Katrina Now a Tropical Storm; High Winds, Flooding, Possible Tornadoes Still a Threat

August 29, 2005

The National Hurricane Center has downgraded Katrina to a tropical storm in the last few hours and issued warnings from Lake Ponchartrain and the mouth of the Pearl River, eastward to the Alabama/Florida border.

All other warnings have been discontinued and this warning is expected to be discontinued this evening. The storm will be moving over central and northern Mississippi tonight and into western Tennessee Tuesday.

Katrina’s center is now at latitude 31.9 north and longitude 89.6 west or about 30 miles northwest of Laurel, Miss. The storm is moving toward the north at 18 mph and a gradual turn is predicted to the north-northeast with an additional increase in forward speed predicted during the next 24 hours.

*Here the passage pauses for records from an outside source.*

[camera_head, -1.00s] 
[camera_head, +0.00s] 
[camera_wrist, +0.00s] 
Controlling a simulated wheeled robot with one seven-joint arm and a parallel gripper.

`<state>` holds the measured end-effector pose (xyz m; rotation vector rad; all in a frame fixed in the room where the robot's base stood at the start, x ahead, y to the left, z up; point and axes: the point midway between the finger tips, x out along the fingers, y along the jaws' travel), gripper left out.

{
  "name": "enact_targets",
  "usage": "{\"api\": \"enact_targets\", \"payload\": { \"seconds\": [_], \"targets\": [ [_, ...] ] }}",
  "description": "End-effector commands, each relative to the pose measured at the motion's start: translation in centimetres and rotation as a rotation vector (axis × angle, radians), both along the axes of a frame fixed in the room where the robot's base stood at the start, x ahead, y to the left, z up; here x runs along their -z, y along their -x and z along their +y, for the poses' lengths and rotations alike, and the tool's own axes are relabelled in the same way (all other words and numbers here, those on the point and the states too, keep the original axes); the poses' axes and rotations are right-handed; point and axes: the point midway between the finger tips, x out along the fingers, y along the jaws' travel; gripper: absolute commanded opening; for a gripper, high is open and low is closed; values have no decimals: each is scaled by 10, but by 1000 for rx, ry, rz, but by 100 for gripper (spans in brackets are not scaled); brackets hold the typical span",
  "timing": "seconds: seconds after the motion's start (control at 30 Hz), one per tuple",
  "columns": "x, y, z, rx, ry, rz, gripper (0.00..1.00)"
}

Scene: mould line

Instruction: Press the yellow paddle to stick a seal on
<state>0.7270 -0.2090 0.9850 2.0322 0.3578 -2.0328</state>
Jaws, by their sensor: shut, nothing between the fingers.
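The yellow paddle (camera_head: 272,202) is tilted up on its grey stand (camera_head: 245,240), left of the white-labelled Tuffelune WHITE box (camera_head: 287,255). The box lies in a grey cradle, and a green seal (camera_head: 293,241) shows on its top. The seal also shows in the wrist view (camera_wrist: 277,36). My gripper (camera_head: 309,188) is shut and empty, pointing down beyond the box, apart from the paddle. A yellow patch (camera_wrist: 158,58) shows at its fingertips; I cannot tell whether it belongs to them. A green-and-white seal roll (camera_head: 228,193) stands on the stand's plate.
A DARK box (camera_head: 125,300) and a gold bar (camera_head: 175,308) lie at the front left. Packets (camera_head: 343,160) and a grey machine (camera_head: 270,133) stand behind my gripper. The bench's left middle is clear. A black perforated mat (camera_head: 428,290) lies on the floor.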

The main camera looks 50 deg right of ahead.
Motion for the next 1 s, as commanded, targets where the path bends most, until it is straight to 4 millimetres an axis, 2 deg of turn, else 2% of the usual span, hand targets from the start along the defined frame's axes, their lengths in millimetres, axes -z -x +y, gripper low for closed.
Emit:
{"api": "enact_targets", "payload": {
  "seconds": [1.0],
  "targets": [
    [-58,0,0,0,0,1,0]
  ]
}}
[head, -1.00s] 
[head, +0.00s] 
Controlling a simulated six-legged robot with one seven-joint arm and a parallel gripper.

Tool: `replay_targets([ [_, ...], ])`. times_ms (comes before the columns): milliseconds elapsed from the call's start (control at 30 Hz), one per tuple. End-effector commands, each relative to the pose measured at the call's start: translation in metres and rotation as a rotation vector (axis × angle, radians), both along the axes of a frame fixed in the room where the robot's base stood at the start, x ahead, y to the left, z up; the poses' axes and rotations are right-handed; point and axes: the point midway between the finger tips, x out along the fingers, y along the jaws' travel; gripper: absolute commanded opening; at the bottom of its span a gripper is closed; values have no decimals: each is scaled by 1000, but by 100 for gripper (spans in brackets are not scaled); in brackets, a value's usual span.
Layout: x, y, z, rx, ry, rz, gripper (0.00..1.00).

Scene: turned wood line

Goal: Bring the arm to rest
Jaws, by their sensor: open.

Katrina’s maximum sustained winds are near 75 mph, with higher gusts. It is a Category one hurricane. Continued weakening is forecast during the next 24 hours.

Storm rainfall totals of 4 to 8 inches, with isolated maximum amounts of 10 inches,.will accompany Katrina from the Gulf coast through the Tennessee and Ohio valleys. A few tornadoes are possible over portions of central, eastern and northern Alabama, as well as portions of western Georgia and the western Florida Panhandle this evening.